▶ **Set exercise**:
Report each line of the data that has "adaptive" somewhere in it.

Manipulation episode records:

--- --- ---

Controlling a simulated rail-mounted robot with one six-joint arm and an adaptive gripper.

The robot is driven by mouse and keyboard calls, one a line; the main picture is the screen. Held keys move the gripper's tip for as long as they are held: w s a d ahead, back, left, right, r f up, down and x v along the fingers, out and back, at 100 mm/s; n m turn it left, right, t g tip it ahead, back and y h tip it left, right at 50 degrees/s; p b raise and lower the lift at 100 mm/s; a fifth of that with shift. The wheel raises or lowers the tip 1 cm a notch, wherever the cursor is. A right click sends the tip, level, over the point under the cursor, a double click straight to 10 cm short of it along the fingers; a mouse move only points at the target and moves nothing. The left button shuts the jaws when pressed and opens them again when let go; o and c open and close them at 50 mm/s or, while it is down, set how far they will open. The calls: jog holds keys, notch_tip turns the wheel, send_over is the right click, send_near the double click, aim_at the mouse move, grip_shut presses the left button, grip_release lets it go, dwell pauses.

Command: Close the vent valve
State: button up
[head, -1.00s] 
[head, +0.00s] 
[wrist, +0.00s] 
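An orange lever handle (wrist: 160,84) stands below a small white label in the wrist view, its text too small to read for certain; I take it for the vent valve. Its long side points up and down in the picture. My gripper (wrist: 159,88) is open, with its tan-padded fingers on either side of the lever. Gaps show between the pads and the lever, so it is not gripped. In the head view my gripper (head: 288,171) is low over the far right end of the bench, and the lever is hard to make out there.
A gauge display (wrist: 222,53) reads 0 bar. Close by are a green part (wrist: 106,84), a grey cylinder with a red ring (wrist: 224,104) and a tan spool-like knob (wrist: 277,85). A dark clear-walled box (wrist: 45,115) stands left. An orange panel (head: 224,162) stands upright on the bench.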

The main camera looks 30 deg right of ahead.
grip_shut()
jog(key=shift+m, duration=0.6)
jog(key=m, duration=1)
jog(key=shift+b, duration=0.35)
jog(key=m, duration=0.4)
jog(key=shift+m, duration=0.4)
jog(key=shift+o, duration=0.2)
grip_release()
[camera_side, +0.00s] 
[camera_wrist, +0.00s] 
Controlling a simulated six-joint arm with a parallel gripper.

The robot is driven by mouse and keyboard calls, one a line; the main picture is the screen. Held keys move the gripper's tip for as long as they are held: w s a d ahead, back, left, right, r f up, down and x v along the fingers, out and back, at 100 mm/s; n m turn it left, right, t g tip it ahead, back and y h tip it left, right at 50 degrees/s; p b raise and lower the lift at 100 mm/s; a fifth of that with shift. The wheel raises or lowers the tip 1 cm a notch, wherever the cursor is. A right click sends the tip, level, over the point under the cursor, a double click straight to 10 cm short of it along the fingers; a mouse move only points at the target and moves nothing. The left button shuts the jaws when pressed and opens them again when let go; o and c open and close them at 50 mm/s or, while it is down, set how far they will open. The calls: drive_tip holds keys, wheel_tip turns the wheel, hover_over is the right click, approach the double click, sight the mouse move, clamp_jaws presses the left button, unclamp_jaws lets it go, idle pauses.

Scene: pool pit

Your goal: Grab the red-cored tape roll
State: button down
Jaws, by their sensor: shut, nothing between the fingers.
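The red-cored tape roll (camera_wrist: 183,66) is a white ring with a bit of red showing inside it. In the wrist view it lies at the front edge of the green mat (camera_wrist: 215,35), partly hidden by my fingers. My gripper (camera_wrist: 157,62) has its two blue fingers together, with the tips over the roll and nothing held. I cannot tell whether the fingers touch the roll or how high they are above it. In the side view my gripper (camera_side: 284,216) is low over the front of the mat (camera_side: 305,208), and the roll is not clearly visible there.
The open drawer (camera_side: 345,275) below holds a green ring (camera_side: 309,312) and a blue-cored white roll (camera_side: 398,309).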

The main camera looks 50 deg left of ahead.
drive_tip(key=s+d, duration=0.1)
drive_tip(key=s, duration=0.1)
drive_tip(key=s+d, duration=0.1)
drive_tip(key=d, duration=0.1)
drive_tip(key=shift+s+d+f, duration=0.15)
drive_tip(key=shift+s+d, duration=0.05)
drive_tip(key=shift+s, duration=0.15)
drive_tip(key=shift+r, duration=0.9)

--- --- ---

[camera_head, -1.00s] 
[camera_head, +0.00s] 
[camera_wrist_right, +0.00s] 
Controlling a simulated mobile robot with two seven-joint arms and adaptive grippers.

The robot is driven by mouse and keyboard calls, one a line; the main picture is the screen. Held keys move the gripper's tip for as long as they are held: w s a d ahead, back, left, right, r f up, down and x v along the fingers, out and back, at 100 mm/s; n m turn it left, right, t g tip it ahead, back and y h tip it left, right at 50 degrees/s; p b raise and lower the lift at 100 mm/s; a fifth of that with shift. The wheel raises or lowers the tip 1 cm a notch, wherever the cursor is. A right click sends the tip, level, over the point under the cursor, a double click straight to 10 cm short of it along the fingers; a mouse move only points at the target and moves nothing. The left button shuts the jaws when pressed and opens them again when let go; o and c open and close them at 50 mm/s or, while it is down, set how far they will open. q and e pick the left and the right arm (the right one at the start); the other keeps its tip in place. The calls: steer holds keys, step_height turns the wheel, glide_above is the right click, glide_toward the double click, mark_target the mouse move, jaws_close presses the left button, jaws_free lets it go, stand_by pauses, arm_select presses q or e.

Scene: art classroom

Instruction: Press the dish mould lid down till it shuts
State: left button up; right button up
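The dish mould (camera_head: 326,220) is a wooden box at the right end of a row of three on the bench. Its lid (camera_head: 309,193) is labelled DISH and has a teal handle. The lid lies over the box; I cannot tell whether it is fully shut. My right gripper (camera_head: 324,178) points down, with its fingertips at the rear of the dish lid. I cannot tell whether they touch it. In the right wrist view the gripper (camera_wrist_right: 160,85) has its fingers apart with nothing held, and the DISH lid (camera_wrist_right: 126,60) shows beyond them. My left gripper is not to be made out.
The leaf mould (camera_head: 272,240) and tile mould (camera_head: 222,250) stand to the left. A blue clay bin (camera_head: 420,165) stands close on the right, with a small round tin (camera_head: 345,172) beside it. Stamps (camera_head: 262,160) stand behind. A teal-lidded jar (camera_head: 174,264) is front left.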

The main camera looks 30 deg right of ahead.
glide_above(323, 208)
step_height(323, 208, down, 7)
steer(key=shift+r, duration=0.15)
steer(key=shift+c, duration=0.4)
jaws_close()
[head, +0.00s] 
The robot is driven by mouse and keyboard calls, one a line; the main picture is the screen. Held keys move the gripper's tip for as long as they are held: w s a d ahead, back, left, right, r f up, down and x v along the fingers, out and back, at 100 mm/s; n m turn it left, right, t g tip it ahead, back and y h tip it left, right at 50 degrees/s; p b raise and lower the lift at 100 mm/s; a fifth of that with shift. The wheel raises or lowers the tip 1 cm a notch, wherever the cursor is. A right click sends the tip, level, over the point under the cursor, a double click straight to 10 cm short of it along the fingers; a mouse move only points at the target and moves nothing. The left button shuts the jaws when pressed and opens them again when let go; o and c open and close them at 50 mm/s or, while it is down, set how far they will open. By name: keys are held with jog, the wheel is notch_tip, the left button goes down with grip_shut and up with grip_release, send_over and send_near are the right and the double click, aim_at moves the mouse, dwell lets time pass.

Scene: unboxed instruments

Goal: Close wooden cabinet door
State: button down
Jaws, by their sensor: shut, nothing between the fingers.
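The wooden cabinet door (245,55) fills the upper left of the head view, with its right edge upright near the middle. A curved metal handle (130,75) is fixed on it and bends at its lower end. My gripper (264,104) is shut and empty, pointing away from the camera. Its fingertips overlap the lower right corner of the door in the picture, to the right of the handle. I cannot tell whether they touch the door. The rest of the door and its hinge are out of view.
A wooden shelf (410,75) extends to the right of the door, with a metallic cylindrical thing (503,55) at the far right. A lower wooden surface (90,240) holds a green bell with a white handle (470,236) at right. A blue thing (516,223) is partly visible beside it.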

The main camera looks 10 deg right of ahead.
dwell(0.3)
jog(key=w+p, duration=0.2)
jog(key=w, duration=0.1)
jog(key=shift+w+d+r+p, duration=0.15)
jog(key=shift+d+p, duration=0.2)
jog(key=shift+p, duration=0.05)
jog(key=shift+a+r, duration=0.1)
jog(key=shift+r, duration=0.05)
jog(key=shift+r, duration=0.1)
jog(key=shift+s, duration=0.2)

--- --- ---

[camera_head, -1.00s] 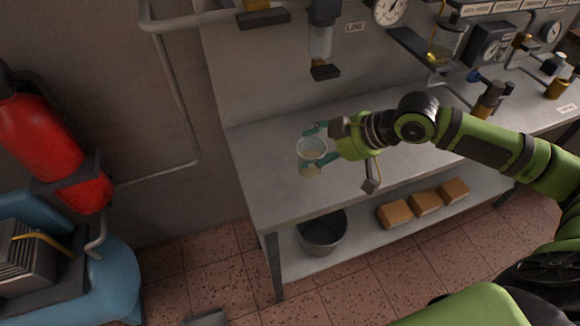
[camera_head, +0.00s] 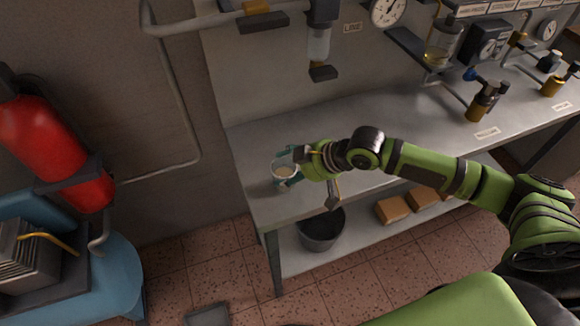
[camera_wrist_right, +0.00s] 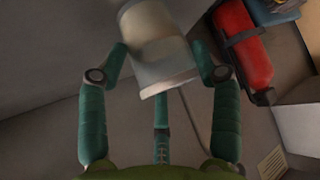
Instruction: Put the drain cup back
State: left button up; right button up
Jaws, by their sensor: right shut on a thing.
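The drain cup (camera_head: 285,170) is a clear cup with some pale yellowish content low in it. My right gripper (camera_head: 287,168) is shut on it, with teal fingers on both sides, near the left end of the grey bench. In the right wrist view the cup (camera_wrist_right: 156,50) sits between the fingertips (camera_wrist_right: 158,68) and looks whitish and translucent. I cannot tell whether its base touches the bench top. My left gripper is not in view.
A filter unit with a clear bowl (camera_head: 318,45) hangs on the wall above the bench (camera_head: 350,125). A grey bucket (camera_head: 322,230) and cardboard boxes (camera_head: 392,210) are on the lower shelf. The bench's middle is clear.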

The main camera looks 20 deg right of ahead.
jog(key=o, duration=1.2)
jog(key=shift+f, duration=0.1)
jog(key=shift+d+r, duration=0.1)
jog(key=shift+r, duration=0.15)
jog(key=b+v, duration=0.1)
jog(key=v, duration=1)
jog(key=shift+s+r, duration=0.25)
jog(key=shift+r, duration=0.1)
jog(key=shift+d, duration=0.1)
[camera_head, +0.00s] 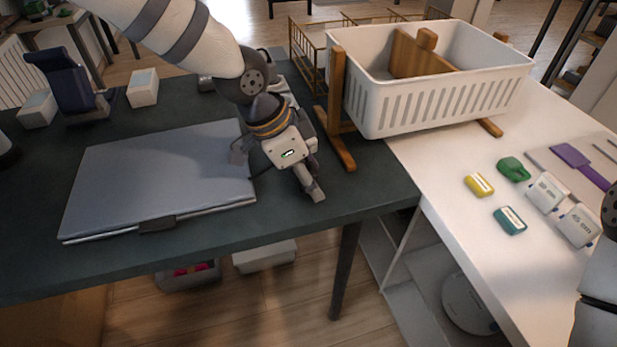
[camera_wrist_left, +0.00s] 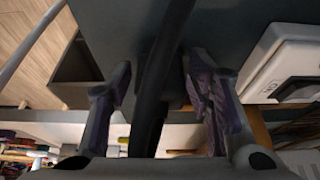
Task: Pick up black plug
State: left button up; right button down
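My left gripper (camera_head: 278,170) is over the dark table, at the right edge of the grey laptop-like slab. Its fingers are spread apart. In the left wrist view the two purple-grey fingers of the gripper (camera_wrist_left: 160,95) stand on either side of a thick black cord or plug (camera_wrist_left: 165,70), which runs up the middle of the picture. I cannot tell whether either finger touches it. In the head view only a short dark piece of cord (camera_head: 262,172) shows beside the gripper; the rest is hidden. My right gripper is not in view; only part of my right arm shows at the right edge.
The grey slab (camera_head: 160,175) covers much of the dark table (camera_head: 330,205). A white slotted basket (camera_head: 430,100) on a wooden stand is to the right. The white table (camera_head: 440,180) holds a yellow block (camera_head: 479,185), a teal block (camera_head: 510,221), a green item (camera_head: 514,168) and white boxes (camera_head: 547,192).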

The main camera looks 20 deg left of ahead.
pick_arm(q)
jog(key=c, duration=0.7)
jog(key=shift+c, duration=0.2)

--- --- ---

▶ **Output of the exercise**:
Controlling a simulated rail-mounted robot with one six-joint arm and an adaptive gripper.
Controlling a simulated mobile robot with two seven-joint arms and adaptive grippers.

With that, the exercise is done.